SHORT EXERCISE
Which lines include the word "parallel"? Copy each of them.
-------- RECORDS FOR THIS TASK
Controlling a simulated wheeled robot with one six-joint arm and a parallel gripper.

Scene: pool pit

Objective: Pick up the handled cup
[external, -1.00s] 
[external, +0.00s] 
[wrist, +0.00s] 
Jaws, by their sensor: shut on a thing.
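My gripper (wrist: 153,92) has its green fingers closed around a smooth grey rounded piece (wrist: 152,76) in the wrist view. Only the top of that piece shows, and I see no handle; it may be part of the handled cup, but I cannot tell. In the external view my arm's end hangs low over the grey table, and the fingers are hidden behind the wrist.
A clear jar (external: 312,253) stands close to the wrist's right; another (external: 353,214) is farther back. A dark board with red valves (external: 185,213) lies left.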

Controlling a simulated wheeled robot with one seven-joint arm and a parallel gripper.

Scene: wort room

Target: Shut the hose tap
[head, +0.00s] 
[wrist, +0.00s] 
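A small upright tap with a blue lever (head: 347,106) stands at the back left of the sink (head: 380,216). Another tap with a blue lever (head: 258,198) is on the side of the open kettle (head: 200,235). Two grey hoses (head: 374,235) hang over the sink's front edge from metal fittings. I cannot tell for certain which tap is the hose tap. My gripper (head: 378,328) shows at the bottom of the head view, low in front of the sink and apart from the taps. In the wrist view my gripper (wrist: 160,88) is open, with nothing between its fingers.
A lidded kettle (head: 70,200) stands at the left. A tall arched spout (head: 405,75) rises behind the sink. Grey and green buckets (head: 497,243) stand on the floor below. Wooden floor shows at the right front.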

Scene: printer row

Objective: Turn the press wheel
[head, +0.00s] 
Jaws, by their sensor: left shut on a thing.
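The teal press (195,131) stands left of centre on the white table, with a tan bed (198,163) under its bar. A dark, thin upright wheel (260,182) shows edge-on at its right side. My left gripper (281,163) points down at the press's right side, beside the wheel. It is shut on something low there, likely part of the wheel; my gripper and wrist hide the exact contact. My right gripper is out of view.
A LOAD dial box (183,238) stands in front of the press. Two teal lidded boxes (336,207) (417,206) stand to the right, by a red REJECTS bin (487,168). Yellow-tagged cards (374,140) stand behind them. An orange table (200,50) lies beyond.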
----------------
-------- RECORDS FOR THIS TASK
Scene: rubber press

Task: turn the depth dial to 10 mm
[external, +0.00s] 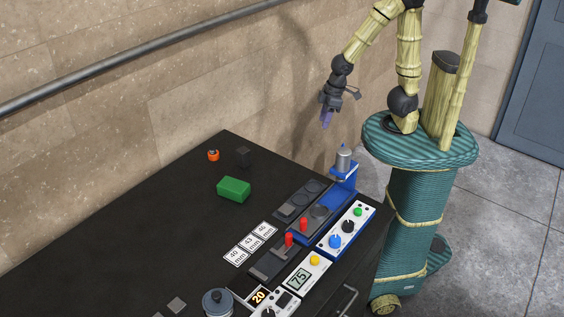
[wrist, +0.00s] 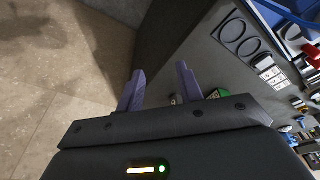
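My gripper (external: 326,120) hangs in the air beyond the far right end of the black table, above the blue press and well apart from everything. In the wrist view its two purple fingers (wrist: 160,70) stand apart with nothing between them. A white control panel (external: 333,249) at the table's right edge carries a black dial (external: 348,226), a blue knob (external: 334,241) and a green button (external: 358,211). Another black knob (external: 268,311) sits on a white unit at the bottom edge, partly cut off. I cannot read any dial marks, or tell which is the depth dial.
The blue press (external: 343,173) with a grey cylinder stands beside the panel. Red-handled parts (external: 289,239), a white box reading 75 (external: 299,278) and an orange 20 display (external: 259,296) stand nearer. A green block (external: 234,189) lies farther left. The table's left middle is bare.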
----------------
COMPLETE OUTPUT
Controlling a simulated wheeled robot with one six-joint arm and a parallel gripper.
Controlling a simulated wheeled robot with one seven-joint arm and a parallel gripper.

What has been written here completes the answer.